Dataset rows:
------
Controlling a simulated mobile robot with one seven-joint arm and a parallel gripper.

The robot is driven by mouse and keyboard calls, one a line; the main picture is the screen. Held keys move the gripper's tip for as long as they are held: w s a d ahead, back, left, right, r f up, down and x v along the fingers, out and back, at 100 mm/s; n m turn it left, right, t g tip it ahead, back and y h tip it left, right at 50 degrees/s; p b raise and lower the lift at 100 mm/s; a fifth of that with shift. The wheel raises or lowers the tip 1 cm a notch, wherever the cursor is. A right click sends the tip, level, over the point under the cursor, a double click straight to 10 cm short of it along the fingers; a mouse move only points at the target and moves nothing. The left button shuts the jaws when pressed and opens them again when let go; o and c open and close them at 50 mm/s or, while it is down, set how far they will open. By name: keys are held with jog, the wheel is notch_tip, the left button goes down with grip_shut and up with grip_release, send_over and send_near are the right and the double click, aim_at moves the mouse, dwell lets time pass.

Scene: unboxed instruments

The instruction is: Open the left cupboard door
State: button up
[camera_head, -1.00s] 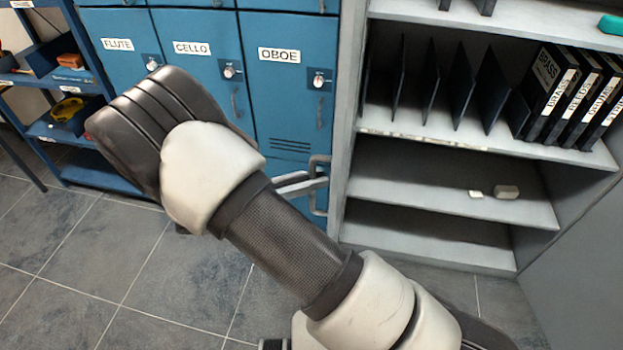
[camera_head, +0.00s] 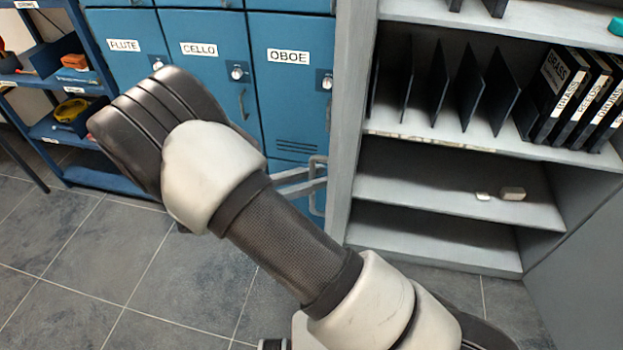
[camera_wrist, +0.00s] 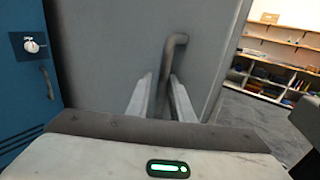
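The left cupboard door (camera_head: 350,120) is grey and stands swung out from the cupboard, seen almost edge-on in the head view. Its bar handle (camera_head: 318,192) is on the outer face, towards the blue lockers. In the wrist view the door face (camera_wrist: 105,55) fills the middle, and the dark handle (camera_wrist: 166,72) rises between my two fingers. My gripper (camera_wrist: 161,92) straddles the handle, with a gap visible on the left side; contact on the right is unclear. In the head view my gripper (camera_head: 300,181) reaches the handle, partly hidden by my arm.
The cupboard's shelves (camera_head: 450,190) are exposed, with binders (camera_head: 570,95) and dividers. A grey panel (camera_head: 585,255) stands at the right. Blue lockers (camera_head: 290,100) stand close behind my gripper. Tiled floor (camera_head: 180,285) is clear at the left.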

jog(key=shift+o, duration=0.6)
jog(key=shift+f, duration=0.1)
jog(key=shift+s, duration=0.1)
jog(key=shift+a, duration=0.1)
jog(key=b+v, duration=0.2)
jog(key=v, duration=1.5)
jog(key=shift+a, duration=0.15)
------
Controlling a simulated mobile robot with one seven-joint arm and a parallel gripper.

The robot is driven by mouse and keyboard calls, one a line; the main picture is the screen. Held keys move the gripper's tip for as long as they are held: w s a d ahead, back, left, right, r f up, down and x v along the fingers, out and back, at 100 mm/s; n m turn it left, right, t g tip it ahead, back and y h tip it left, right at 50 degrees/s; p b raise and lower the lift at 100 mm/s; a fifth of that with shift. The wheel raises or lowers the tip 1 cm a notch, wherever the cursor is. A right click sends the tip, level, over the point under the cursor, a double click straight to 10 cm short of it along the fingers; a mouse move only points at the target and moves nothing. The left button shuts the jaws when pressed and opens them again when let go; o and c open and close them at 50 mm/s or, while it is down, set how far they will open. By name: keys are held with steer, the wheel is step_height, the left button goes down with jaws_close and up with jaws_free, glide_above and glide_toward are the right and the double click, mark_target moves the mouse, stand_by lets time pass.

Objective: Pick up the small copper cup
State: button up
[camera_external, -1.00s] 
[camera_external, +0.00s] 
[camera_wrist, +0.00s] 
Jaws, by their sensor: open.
------
EXERCISE BRIEF: Copy out the listing above from the line containing "The instruction is: Open" to the line containing "[camera_head, +0.00s]", both included, exactly as written and minus the images.

RESPONSE TO THIS TASK:
The instruction is: Open the left cupboard door
State: button up
[camera_head, -1.00s] 
[camera_head, +0.00s] 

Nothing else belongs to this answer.